Quelles visions de la création du monde sont données par ces récits de création ? Quelles réponses à des questions fondamentales sont apportées par de tels textes ?
Les récits de création dans les textes polythéistes
Les récits de création forment un ensemble de textes que l'on appelle des « cosmogonies ». Les textes polythéistes sont les textes de religions polythéistes, donc de religions dans lesquelles il y a plusieurs dieux. Les thèmes abordés sont la création du monde, l'origine de l'homme et de la femme, le Déluge.
Les différents textes polythéistes
Les textes polythéistes les plus connus sont l'Épopée de Gilgamesh et les mythes antiques.
L'Épopée de Gilgamesh
L'Épopée de Gilgamesh est le plus ancien récit connu.
L'Épopée de Gilgamesh a été découverte et déchiffrée à la fin du XIXe siècle. Les premiers épisodes ont été écrits en 2500 av. J.-C. L'écriture des récits de l'Épopée de Gilgamesh a connu des modifications et des ajouts jusqu'à environ 1000 av. J.-C. Les archéologues ont retrouvé environ deux tiers de la totalité du texte sur des tablettes d'argiles en écriture cunéiforme, l'écriture qui était pratiquée en Babylonie (actuellement l'Irak).

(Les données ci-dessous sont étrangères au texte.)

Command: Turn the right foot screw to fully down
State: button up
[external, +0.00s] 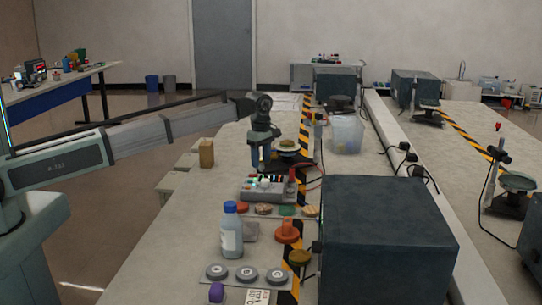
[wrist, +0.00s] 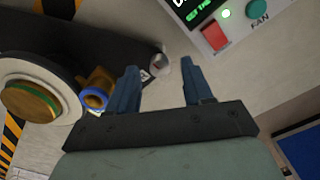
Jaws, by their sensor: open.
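My gripper (external: 261,158) points down at the left side of a small instrument with a black base (external: 297,167) and a round greenish top (external: 286,144). In the wrist view its two blue fingers are apart, with nothing gripped between them (wrist: 160,76). A small silvery knob (wrist: 161,65), seemingly a foot screw, shows between the fingertips at the end of the black base (wrist: 118,38). I cannot tell whether the fingertips are level with it. The knob is not distinguishable in the external view.
A brass-and-blue knob (wrist: 95,97) and a white round part with a green-gold centre (wrist: 30,100) lie left of the fingers. A panel with a red switch (wrist: 215,36) is at upper right. A blue-capped bottle (external: 231,232) and a large dark box (external: 385,240) stand nearer the camera.

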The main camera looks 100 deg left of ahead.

L'Épopée de Gilgamesh est un long poème qui raconte les aventures et les exploits de Gilgamesh, le roi du pays de Sumer situé en Mésopotamie. Il est reconnu pour être le cinquième roi après le Déluge. Il aurait régné vers 2600 av. J.-C. sur Uruk, une ville fondée au Ve millénaire av. J.-C. C'est un roi divinisé.

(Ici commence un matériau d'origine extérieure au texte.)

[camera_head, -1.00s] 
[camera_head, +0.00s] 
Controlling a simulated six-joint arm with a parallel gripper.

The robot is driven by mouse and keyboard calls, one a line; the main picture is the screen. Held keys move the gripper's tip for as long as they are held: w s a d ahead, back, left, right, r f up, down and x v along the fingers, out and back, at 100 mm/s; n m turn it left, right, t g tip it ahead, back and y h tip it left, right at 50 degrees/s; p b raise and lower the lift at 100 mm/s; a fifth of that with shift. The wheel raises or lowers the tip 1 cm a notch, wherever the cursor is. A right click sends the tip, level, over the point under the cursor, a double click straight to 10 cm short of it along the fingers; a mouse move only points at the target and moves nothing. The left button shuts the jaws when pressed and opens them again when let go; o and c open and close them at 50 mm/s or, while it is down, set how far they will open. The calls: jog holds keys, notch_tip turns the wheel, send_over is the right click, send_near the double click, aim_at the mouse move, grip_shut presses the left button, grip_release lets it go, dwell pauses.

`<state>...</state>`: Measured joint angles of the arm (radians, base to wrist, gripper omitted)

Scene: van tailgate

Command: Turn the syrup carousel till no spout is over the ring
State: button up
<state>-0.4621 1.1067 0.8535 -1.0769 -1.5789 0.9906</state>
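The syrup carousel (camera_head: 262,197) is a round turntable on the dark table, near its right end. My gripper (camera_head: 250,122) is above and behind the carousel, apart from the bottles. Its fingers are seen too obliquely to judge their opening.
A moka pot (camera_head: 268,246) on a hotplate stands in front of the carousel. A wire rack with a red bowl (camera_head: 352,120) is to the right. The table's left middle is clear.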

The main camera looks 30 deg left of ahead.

L'histoire de Gilgamesh était très connue dans cette partie du monde : les auteurs de la Bible en ont eu certainement connaissance et ils l'ont reprise, avec des modifications, dans la Genèse. L'Épopée de Gilgamesh apparaît donc comme le texte source de tous les textes fondateurs. Il traverse les frontières et les siècles pour parvenir en Palestine et en Grèce, inspirant à la fois la mythologie gréco-romaine et la Bible.
Les mythes
Les mythes antiques du monde gréco-romain abordent également le récit de la création du monde et des hommes. Les dieux jouent un rôle très important. On retrouve des mythes partout dans le monde.
Mythe
Un mythe est un récit qui explique les phénomènes naturels comme l'origine de l'Univers ou les grands sentiments humains comme l'angoisse, le désir.
Les mythes illustrent et justifient les règles de conduite à suivre et à respecter pour assurer une bonne organisation de la vie collective.
Les mythes antiques sont écrits par des auteurs comme Virgile et Tite-Live ou encore Ovide qui en a repris plusieurs dans les Métamorphoses. Les Métamorphoses, écrits en vers et en latin par le poète Ovide entre le IIe siècle et le VIIIe siècle apr. J.-C., est un vaste recueil de plus de deux cents récits mythologiques. Chaque mythe est fondé sur une métamorphose.
Métamorphose
Le mot « métamorphose » vient du préfixe grec méta- qui indique un changement, et du nom morphê qui signifie « forme ». La métamorphose est donc le passage d'une forme à une autre.
Chaque civilisation humaine a créé ses mythes. On distingue ainsi :
- Les mythes des habitants de l'Europe du Nord : ils sont réunis dans l'Edda poétique qui constitue la plus importante source des connaissances sur la mythologie de l'Europe du Nord. Le plus célèbre de ses poèmes s'intitule « Völuspá ».
- Les textes des premiers habitants d'Australie : les Aborigènes proposent des récits de création. Le « temps du rêve » explique les origines de leur monde, de l'Australie et de tous ses habitants.
Les thèmes abordés dans les textes polythéistes
Les thèmes les plus abordés dans les textes polythéistes sont la création du monde, la création de l'homme et de la femme, le Déluge mais également l'origine des phénomènes naturels.
La création du monde
Les textes polythéistes racontent la création du monde et le rôle des dieux.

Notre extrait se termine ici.